Your answer should be only a number: how many lines include the word "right".

(Tool calls from robot episodes)
---
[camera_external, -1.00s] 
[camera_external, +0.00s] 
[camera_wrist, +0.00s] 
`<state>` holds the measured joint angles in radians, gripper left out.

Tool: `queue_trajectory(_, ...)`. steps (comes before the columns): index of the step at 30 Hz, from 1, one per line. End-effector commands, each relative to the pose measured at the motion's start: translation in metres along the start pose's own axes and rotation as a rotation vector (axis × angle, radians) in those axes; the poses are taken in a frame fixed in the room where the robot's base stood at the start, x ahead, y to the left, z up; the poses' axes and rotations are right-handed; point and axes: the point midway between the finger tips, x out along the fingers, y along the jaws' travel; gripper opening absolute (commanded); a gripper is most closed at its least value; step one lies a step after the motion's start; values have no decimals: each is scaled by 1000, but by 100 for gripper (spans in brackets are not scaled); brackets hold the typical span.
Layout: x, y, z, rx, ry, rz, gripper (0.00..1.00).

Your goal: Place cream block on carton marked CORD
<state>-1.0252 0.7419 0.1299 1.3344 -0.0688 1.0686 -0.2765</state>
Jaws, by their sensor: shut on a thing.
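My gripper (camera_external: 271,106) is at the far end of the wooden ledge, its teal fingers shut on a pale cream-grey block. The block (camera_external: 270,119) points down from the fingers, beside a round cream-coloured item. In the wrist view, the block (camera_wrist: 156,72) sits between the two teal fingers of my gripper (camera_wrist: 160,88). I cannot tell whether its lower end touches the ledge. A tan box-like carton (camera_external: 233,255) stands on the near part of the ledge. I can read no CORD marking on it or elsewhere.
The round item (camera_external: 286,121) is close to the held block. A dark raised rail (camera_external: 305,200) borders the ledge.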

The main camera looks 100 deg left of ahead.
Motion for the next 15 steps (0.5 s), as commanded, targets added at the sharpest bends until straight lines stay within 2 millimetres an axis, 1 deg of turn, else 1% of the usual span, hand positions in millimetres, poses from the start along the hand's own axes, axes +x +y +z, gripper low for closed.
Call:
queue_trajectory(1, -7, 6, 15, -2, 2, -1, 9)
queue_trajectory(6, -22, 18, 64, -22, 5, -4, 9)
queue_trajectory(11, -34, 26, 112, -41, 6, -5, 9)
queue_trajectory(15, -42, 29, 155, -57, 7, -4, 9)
---
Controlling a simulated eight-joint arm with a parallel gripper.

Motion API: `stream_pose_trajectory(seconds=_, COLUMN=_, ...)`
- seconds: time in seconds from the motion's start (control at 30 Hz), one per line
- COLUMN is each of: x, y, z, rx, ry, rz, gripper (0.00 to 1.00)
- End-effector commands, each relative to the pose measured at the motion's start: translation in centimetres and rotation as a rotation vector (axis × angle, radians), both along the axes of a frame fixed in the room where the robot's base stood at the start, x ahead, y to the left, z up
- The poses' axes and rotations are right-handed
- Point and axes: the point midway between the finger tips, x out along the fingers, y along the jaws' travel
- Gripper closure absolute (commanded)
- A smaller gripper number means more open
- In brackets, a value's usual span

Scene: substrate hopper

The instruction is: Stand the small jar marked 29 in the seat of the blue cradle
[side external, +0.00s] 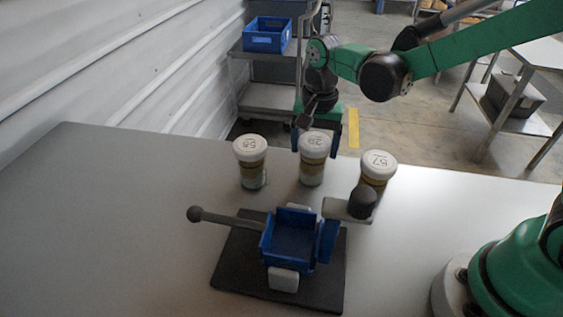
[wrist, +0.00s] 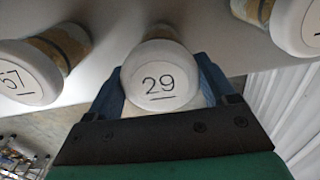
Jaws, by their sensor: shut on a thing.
---
Correct output: 2